Mastbrüche, Materialfragen, Regattadramen prägen den vierten Abschnitt der Weltumseglung. Auf den Schlussetappen ist auch Boris Herrmann wieder an Bord der "Malizia" - auf dem Weg nach Dänemark gilt es, einen Dreikampf zu gewinnen.

Von Jonas Beckenkamp

Hat hier jemand was von den Gemeinheiten des Ozeans gesagt? Von turmhohen Wellen, wogender See, peitschenden Winden? Die Heldenerzählungen des Ocean Race, bei dem die besten Segler der Welt derzeit um den Erdball schippern, sind üppig, und natürlich wurden sie auch auf dieser vierten Etappe des Rennens um einige Kapitel erweitert. Immerhin: Als die erste Crew Mitte dieser Woche eine gute halbe Stunde vor der Konkurrenz im Zwischenzielhafen Newport auf Rhode Island einfuhr, strahlte die Sonne.
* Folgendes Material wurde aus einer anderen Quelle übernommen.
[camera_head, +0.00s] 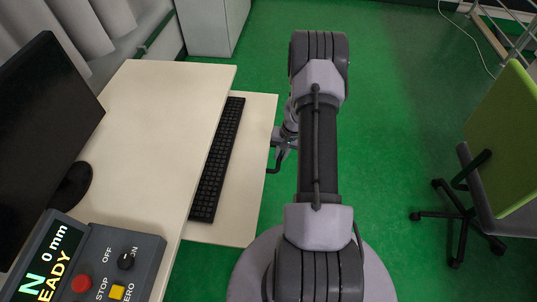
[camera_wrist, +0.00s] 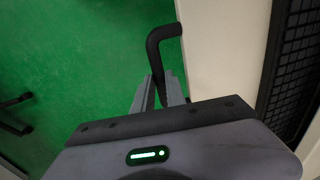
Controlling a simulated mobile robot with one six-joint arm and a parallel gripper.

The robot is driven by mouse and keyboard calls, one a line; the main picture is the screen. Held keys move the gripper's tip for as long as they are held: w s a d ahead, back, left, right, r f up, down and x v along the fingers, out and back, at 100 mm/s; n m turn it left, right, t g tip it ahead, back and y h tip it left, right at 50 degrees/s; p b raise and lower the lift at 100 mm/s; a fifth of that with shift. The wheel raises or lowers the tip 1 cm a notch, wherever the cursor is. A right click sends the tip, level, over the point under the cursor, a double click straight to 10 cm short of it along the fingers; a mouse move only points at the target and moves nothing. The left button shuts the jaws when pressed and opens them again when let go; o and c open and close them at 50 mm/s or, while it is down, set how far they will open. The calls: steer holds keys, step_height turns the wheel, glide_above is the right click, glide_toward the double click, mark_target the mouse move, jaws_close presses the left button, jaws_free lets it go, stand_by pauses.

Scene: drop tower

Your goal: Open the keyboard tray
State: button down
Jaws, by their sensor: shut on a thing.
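The pale keyboard tray (camera_head: 254,150) sticks out from under the right side of the desk, with the black keyboard (camera_head: 218,160) showing on it. In the wrist view, the tray edge (camera_wrist: 222,50) and part of the keyboard (camera_wrist: 297,60) are at the right. A black bent handle (camera_wrist: 158,45) sits beside the tray's outer edge; part of it also shows in the head view (camera_head: 272,168). My gripper (camera_wrist: 158,88) is shut on the handle, with a finger on each side. In the head view my arm partly hides the gripper (camera_head: 284,150).
The desk (camera_head: 150,110) holds a dark monitor (camera_head: 45,120) and a control box (camera_head: 110,262) reading "0 mm" and "READY". A green office chair (camera_head: 500,150) stands at the right. A white cabinet (camera_head: 208,25) is at the back. Green floor is clear between my arm and the chair.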

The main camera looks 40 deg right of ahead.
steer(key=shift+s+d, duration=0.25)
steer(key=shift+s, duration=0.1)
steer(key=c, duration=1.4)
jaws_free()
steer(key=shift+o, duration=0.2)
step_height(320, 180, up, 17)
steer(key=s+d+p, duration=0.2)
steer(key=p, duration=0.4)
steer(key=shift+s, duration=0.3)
Nur das Outfit des US-Teams 11th Hour Racing ließ erahnen, dass draußen im Nordatlantik auch mal Schlechtwetter angesagt war: Die Segler trugen die volle Montur mit Ölzeug und Seefahrerbärten. Für die Route von Itajaí im Süden Brasiliens zur amerikanischen Ostküste hatten die Etappensieger um Skipper Charlie Enright bei der 14. Auflage der Weltumseglung 17 Tage, zwei Stunden und 26 Minuten gebraucht.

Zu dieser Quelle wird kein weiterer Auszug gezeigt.